[WHAT IS ASKED] Copy the lines below verbatim, but only from the line containing "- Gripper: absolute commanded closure" through the end of the data.

-------

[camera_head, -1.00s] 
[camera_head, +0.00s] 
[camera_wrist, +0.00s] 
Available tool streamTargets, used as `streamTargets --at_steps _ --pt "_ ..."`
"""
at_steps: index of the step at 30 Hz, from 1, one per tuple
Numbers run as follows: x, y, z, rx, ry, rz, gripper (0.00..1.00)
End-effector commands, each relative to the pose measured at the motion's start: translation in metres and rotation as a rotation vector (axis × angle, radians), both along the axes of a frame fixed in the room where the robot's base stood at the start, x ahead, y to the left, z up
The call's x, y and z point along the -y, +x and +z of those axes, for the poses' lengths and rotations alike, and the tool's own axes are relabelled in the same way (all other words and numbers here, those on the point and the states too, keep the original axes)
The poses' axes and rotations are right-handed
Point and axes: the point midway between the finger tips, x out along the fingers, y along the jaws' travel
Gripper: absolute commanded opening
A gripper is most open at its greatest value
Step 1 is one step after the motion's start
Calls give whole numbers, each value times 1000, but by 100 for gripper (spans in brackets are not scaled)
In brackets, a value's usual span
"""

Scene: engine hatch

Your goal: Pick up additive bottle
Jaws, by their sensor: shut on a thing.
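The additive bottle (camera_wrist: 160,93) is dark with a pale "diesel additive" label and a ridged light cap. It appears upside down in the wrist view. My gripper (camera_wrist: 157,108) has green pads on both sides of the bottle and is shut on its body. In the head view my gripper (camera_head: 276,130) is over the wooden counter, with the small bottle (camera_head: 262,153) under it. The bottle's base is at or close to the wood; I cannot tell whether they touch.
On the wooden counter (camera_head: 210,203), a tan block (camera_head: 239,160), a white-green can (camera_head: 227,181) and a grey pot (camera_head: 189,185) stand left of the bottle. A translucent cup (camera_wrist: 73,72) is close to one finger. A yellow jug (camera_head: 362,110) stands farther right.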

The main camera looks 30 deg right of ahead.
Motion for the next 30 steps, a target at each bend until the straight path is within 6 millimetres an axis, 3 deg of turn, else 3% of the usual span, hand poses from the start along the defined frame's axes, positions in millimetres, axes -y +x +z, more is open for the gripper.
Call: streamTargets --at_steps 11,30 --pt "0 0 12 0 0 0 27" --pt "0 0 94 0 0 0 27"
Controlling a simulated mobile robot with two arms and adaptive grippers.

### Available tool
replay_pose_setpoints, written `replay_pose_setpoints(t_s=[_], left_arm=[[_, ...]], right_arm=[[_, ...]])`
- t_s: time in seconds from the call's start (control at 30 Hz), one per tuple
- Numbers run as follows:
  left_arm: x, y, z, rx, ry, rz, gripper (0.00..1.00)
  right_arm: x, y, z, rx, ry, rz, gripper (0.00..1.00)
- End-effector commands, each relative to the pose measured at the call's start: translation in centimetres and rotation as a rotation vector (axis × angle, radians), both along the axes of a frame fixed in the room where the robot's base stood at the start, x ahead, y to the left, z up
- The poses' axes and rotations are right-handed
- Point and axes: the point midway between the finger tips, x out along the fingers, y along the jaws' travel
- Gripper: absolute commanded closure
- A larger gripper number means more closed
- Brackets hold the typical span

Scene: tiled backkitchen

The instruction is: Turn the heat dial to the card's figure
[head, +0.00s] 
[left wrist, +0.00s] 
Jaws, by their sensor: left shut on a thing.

-------

[ANSWER FOR THIS EXERCISE]
- Gripper: absolute commanded closure
- A larger gripper number means more closed
- Brackets hold the typical span

Scene: tiled backkitchen

The instruction is: Turn the heat dial to the card's figure
[head, +0.00s] 
[left wrist, +0.00s] 
Jaws, by their sensor: left shut on a thing.

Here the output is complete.